* **THE TASK**
Work through the data line by line, gathering every line that has the word "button".

* **DATA BLOCK**
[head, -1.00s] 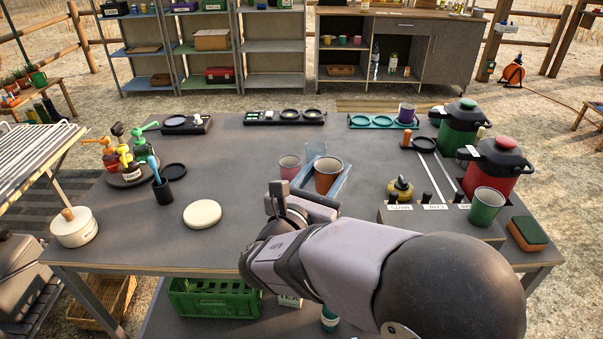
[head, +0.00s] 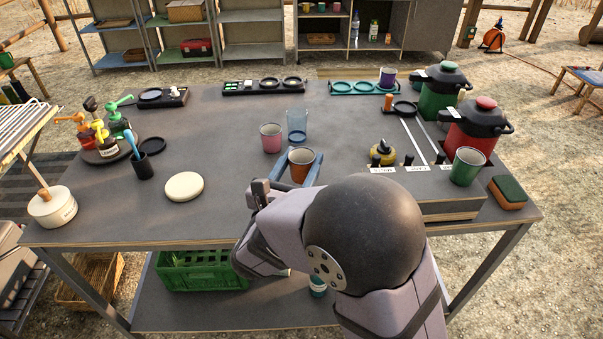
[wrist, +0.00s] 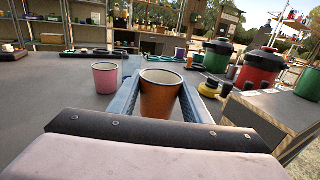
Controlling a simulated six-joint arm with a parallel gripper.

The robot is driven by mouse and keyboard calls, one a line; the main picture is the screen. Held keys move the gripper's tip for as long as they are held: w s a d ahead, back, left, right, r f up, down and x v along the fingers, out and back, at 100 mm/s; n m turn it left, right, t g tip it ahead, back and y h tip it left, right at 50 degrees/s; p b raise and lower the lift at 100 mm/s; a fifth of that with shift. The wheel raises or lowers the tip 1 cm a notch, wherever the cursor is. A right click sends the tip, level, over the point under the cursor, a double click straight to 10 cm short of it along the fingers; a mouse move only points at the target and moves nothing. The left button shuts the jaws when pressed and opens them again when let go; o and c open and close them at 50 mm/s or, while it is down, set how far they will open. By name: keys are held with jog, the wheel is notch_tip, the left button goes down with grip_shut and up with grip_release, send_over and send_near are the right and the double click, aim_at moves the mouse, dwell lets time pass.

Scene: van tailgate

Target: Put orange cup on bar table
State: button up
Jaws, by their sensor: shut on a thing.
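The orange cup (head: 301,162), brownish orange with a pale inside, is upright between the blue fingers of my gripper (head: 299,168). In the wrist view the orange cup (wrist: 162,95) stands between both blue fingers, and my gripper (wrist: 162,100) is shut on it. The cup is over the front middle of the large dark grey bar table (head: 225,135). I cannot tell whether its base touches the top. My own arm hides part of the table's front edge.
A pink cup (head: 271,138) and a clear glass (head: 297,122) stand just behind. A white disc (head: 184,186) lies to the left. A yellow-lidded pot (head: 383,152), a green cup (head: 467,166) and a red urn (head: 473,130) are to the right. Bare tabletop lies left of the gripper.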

* **TASK ANSWER**
The robot is driven by mouse and keyboard calls, one a line; the main picture is the screen. Held keys move the gripper's tip for as long as they are held: w s a d ahead, back, left, right, r f up, down and x v along the fingers, out and back, at 100 mm/s; n m turn it left, right, t g tip it ahead, back and y h tip it left, right at 50 degrees/s; p b raise and lower the lift at 100 mm/s; a fifth of that with shift. The wheel raises or lowers the tip 1 cm a notch, wherever the cursor is. A right click sends the tip, level, over the point under the cursor, a double click straight to 10 cm short of it along the fingers; a mouse move only points at the target and moves nothing. The left button shuts the jaws when pressed and opens them again when let go; o and c open and close them at 50 mm/s or, while it is down, set how far they will open. By name: keys are held with jog, the wheel is notch_tip, the left button goes down with grip_shut and up with grip_release, send_over and send_near are the right and the double click, aim_at moves the mouse, dwell lets time pass.
State: button up

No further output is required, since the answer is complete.